--- DATA EXCERPT ---
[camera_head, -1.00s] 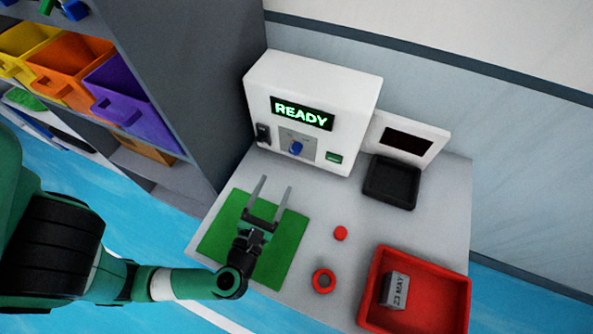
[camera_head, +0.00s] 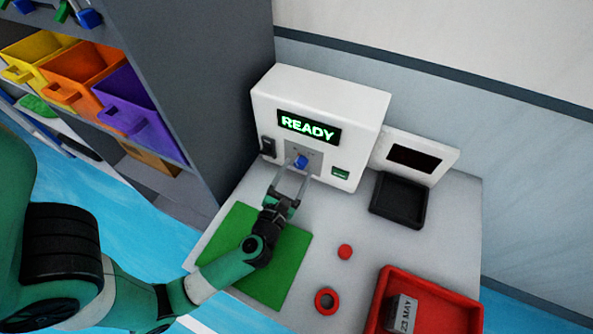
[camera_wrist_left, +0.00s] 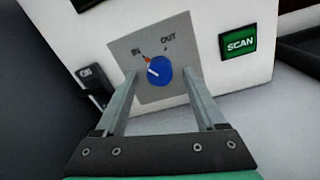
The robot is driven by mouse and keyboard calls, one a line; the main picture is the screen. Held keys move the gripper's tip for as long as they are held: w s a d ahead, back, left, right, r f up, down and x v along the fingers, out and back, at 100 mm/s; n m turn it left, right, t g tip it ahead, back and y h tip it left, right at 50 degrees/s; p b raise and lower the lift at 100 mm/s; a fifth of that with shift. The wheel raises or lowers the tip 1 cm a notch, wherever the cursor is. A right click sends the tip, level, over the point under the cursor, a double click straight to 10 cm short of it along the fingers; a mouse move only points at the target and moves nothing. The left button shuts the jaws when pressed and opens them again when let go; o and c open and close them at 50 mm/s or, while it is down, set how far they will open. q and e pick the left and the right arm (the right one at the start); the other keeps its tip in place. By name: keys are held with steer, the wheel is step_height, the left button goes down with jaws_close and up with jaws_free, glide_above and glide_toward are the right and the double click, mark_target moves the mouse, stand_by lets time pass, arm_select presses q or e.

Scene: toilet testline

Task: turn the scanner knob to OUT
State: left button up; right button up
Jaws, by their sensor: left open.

--- EXERCISE ---
Extract the full listing above verbatim; pictures are to be left out of the copy.

--- WRITTEN ANSWER ---
[camera_head, -1.00s] 
[camera_head, +0.00s] 
[camera_wrist_left, +0.00s] 
The robot is driven by mouse and keyboard calls, one a line; the main picture is the screen. Held keys move the gripper's tip for as long as they are held: w s a d ahead, back, left, right, r f up, down and x v along the fingers, out and back, at 100 mm/s; n m turn it left, right, t g tip it ahead, back and y h tip it left, right at 50 degrees/s; p b raise and lower the lift at 100 mm/s; a fifth of that with shift. The wheel raises or lowers the tip 1 cm a notch, wherever the cursor is. A right click sends the tip, level, over the point under the cursor, a double click straight to 10 cm short of it along the fingers; a mouse move only points at the target and moves nothing. The left button shuts the jaws when pressed and opens them again when let go; o and c open and close them at 50 mm/s or, while it is down, set how far they will open. q and e pick the left and the right arm (the right one at the start); the other keeps its tip in place. By name: keys are held with steer, the wheel is step_height, the left button goes down with jaws_close and up with jaws_free, glide_above and glide_toward are the right and the double click, mark_target moves the mouse, stand_by lets time pass, arm_select presses q or e.

Scene: toilet testline

Task: turn the scanner knob to OUT
State: left button up; right button up
Jaws, by their sensor: left open.

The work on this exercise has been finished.